Faits et procédure. L’arrêt rendu par la première chambre civile de la Cour de cassation attirera l’attention des vendeurs de véhicules automobiles et plus encore celle des vendeurs de camping cars. Car c’est bien de la vente d’un camping car dont il était question. Postérieurement à cette acquisition, l’acheteur demanda au vendeur d’installer des équipements supplémentaires sur le véhicule. La facture mentionnait une mention ainsi rédigée : « attention au poids » et précisait que « chaque accessoire supplémentaire diminue la charge utile ». Or quelques mois plus tard, un infléchissement, dû à un excès de poids, avait été constaté par l’acheteur. Les seules mentions portées sur la facture permettaient-elles de considérer que le vendeur professionnel s’était acquitté de son obligation de conseil ?

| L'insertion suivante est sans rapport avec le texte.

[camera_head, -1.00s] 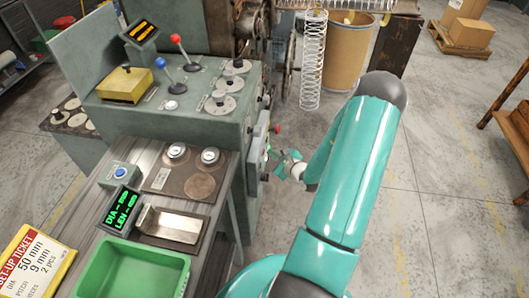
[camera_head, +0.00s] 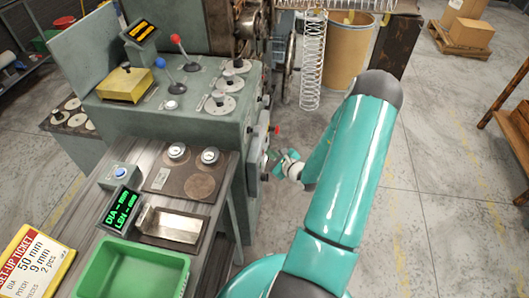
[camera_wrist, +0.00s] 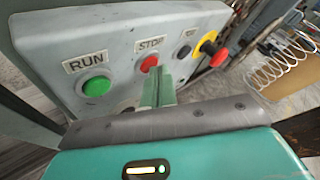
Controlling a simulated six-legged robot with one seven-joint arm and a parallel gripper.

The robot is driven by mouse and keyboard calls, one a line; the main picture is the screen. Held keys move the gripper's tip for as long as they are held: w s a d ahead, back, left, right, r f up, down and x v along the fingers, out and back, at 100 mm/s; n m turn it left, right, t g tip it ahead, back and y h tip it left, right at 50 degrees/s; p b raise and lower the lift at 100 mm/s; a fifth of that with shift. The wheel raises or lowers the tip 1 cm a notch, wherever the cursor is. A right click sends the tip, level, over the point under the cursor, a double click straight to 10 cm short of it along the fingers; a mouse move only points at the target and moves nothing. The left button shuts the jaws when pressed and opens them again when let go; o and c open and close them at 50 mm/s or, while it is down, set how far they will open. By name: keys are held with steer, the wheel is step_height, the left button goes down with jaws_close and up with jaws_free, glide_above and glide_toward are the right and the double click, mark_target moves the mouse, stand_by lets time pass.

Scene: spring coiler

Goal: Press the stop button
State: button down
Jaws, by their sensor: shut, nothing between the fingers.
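The red stop button (camera_wrist: 149,63) sits under a STOP label on a grey control panel (camera_wrist: 120,45) in the wrist view. My gripper (camera_wrist: 158,85) is shut and empty, with its green fingers pointing at the panel just below and right of the button. The fingertips overlap the button's lower edge in this view; I cannot tell whether they touch it. In the head view my gripper (camera_head: 281,163) is beside the right side of the grey machine (camera_head: 190,120), where the panel is seen edge-on and the stop button cannot be made out.
A green RUN button (camera_wrist: 97,85) is left of the stop button. A black button (camera_wrist: 184,51) and a red-and-yellow emergency knob (camera_wrist: 212,50) are to its right. A hanging spring (camera_head: 313,60) is behind.

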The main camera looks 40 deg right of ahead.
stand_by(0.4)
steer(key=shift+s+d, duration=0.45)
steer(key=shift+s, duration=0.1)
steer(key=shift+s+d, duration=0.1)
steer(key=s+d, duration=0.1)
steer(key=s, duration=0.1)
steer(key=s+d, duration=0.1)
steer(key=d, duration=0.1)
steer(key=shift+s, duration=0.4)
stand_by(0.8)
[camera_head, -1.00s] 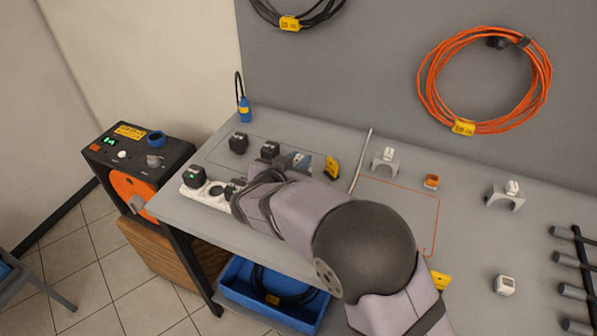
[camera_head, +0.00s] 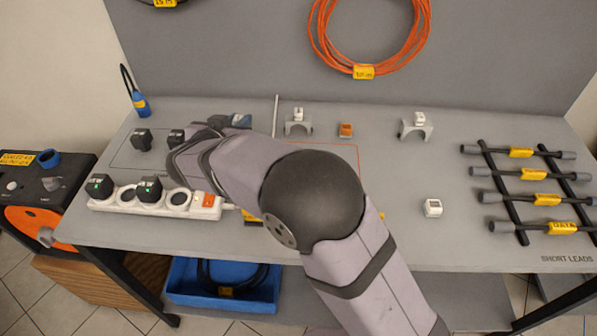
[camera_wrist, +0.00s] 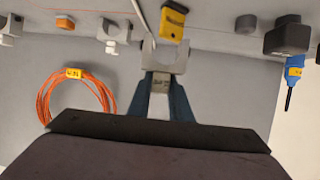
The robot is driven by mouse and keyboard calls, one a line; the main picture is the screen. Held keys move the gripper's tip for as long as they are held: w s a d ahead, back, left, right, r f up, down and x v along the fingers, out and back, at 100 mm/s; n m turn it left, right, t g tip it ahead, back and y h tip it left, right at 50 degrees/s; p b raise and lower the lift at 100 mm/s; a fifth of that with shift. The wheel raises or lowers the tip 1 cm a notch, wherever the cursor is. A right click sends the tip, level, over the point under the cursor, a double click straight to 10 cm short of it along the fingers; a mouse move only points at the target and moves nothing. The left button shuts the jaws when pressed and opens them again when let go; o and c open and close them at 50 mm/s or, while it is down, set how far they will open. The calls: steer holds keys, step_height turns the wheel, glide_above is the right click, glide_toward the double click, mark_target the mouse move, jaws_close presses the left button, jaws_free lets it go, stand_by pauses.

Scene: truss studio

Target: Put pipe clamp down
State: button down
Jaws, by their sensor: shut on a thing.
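My gripper (camera_wrist: 157,92) is shut on a pale grey pipe clamp (camera_wrist: 166,57), which sits between its two blue fingers in the wrist view. In the head view my forearm hides most of the gripper and the clamp; only bluish finger parts show behind it at the back left of the bench. I cannot tell whether the held clamp touches the bench. Two similar grey clamps with white tops stand on the bench, one near the middle (camera_head: 298,127) and one further right (camera_head: 415,130).
A power strip (camera_head: 178,202) with black plugs lies at the front left. Black blocks (camera_head: 142,140) stand behind it. A thin rod (camera_head: 276,115), an orange block (camera_head: 346,130) and a white block (camera_head: 432,208) are on the bench. Short leads (camera_head: 520,172) lie on a rack at right.

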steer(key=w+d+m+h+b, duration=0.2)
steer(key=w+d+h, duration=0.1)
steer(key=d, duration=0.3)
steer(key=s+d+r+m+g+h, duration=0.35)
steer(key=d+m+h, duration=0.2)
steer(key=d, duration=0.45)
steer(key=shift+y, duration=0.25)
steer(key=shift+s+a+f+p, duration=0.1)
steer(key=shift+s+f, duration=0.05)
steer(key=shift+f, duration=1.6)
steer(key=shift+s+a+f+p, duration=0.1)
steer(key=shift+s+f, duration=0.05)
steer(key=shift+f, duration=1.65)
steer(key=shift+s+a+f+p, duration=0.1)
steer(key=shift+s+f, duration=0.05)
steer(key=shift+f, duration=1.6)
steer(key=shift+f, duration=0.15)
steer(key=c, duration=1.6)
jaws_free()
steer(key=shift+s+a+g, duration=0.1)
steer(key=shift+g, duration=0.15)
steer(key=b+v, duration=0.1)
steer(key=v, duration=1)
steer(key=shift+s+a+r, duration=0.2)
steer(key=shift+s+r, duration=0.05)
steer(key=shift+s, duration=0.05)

Solution. C’est au visa de l’ancien article 1147 du Code civil (v. désormais, C. civ., 1231-1 N° Lexbase : L0613KZQ) que l’arrêt d’appel est cassé. Reprenant le principe qui prévaut en matière d’obligation de conseil dû par le vendeur professionnel, selon lequel il « est tenu, avant la vente, d’une obligation de conseil qui lui impose de se renseigner sur les besoins de l’acheteur afin d’être en mesure de l’informer sur l’adéquation entre le bien qui est proposé et l’usage qui en est prévu », la cour considère l’arrêt d’appel pour violation de la loi dès lors que la cour d’appel n’a pas constaté que « le vendeur s’était informé des besoin (du vendeur) et, en particulier, de la charge utile qui lui était nécessaire pour mener à bien son voyage ». Il apparaît ainsi que la seule mention « attention au poids » ne saurait constituer une exécution du devoir de mise en garde.